((

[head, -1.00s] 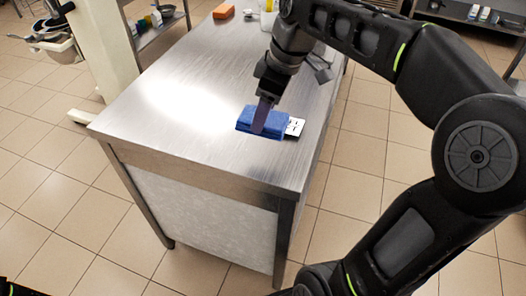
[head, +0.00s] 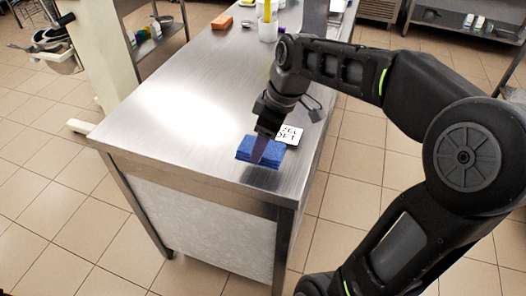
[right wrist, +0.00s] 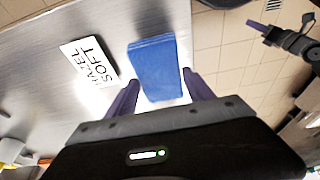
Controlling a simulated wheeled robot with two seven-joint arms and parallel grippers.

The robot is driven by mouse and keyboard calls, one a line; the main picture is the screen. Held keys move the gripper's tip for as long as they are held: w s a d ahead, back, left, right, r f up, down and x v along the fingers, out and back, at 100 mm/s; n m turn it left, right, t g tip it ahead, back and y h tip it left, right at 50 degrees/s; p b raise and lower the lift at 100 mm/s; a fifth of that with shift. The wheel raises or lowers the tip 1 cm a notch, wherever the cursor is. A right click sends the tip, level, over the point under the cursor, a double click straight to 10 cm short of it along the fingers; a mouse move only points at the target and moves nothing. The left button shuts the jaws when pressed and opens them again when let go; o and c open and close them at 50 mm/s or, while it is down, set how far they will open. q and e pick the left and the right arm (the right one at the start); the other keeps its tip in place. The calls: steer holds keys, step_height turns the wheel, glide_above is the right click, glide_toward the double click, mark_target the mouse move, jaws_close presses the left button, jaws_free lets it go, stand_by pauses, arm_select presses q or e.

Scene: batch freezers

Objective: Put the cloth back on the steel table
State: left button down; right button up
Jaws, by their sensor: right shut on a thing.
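The blue folded cloth (head: 245,149) is near the front right end of the steel table (head: 190,110). My right gripper (head: 268,138) points down and is shut on the cloth. In the right wrist view the cloth (right wrist: 155,68) lies between the two purple fingers (right wrist: 160,98). I cannot tell whether its underside touches the table top. My left gripper (right wrist: 263,18) shows only in the right wrist view, at the upper right, off the table side, with its purple fingers apart and empty.
A white lettered card (head: 290,135) lies beside the cloth, near the table's right edge. An orange block (head: 221,22) and a white container (head: 268,31) stand at the far end. The table's left and middle top is clear. A shelf (head: 465,22) stands at the back right.

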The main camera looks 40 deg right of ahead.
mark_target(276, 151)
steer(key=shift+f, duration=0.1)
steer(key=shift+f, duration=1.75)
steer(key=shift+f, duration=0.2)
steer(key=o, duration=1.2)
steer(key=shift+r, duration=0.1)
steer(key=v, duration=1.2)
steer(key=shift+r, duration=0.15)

))

Set problem: Give back exactly the lines from the one that holds "[right wrist, +0.00s]" to the one that holds "Controlling a simulated", with both ends and without the images.

Task result:
[right wrist, +0.00s] 
Controlling a simulated wheeled robot with two seven-joint arms and parallel grippers.

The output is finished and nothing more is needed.